Why does my heading jump around even after calibration?

This typically indicates magnetic interference. The magnetometer is sensitive to nearby motors, speakers, metal structures, and even PCB traces carrying current. Move the sensor away from interference sources, ensure the magnetometer calibration status shows 3, and verify system calibration is above 0 (indicating magnetic north has been found). Indoor environments with steel structures often cause persistent heading errors.

Can I use multiple BNO055 sensors on one Arduino?

Yes. The ADR pin allows setting the I2C address to either 0x28 (ADR low) or 0x29 (ADR high), supporting two sensors on a single I2C bus. For more than two sensors, you’ll need an I2C multiplexer like the TCA9548A. Note that the BNO055 has known issues with some multiplexers due to its non-standard I2C timing.

What’s the difference between NDOF and IMU modes?

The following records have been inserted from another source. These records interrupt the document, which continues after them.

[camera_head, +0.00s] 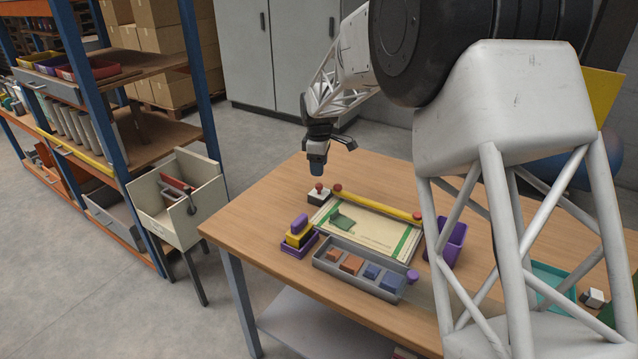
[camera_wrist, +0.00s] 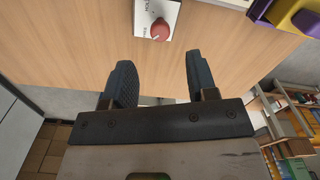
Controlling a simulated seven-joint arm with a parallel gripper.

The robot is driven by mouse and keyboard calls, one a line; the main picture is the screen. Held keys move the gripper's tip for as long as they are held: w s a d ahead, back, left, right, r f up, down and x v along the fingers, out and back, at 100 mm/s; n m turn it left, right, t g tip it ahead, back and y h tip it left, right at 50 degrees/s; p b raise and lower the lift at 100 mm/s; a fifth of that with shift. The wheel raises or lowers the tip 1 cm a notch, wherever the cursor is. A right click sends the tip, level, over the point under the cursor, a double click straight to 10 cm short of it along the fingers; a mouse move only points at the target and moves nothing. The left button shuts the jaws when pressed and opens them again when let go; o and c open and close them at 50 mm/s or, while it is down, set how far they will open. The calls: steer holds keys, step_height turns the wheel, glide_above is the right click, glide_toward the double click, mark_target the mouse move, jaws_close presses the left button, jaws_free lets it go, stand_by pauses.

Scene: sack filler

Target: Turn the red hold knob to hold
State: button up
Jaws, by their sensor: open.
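The red hold knob (camera_head: 319,187) sits on a small white-topped box (camera_head: 319,198) near the table's back left. In the wrist view, the round red knob (camera_wrist: 160,30) is on a white plate (camera_wrist: 149,12) with small dark lettering too small to read surely. Its exact setting is hard to tell. My gripper (camera_head: 317,172) hangs above the table, over and slightly behind the knob in the head view. In the wrist view, my gripper (camera_wrist: 157,68) has its two dark fingers apart and nothing between them. The knob lies beyond the fingertips, untouched.
A flat board (camera_head: 375,238) with a yellow red-ended bar (camera_head: 375,203) lies right of the knob. A purple-and-yellow stamp-like block (camera_head: 299,232) and a grey tray (camera_head: 322,262) of coloured blocks lie in front. The table left of the knob is bare.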

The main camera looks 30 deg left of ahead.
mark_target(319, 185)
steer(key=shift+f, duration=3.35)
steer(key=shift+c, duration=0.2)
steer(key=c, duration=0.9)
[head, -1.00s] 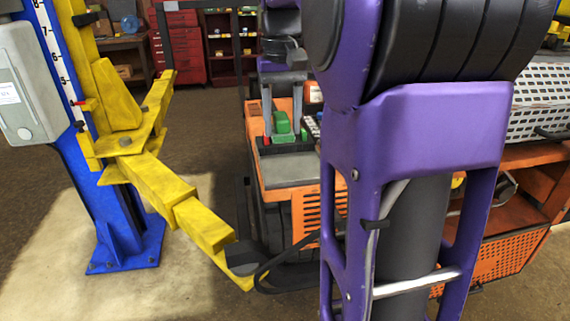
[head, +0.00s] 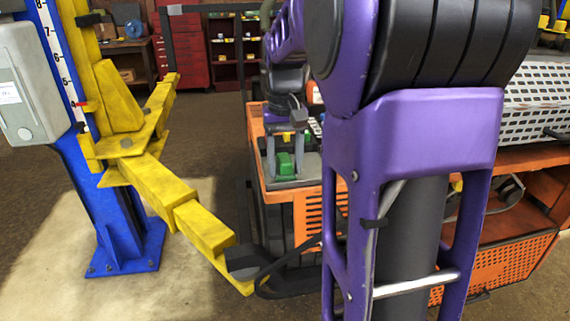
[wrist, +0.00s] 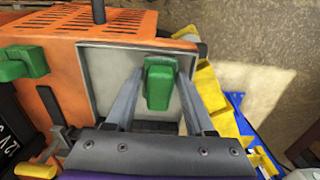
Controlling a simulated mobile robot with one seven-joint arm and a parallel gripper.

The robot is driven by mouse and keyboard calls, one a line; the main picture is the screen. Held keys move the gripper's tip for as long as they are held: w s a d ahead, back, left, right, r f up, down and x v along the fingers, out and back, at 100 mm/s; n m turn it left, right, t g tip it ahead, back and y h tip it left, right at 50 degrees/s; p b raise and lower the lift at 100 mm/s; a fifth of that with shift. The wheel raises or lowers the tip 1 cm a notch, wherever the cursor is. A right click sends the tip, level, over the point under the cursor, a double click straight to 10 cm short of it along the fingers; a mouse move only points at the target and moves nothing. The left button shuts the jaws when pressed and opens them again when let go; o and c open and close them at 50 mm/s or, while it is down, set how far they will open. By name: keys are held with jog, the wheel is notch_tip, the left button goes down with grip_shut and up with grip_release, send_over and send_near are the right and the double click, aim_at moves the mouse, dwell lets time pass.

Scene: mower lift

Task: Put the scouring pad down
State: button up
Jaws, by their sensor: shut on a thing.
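The green scouring pad (wrist: 160,84) is between the two grey fingers of my gripper (wrist: 160,76) in the wrist view. It also shows in the head view (head: 285,163), low between the fingers of my gripper (head: 286,172). My gripper is shut on the pad and points down over the pale grey tray top (head: 308,172) of the orange cart (head: 272,200). The tray surface also shows around the pad in the wrist view (wrist: 112,75). I cannot tell whether the pad touches the tray.
Another green thing (wrist: 24,60) is at the cart's left side in the wrist view. A yellow lift arm (head: 185,212) on a blue post (head: 105,210) stands left of the cart. An orange bench (head: 500,240) is at the right. Red cabinets (head: 185,50) stand behind.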

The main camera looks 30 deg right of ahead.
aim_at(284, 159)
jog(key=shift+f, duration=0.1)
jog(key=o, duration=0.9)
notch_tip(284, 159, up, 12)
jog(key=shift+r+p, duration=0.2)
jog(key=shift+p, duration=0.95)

NDOF (Nine Degrees of Freedom) mode uses all sensors including the magnetometer to provide absolute orientation with a stable heading reference. IMU mode disables the magnetometer, providing relative orientation only. Use NDOF when you need compass heading; use IMU mode when magnetic interference makes the magnetometer unreliable or when only relative orientation matters.

Conclusion

The BNO055 Arduino combination delivers sophisticated orientation sensing without the usual algorithmic headaches. By handling sensor fusion internally, it lets you focus on your actual project rather than debugging filter parameters. While it costs more than raw sensors like the MPU9250, the development time savings often justify the expense.

For applications requiring reliable absolute orientation, whether that’s a self-balancing robot, a VR controller, or a camera stabilization system, the BNO055 remains one of the most accessible solutions available. Just remember to account for proper calibration procedures and watch out for magnetic interference, and you’ll have rock-solid orientation data for your projects.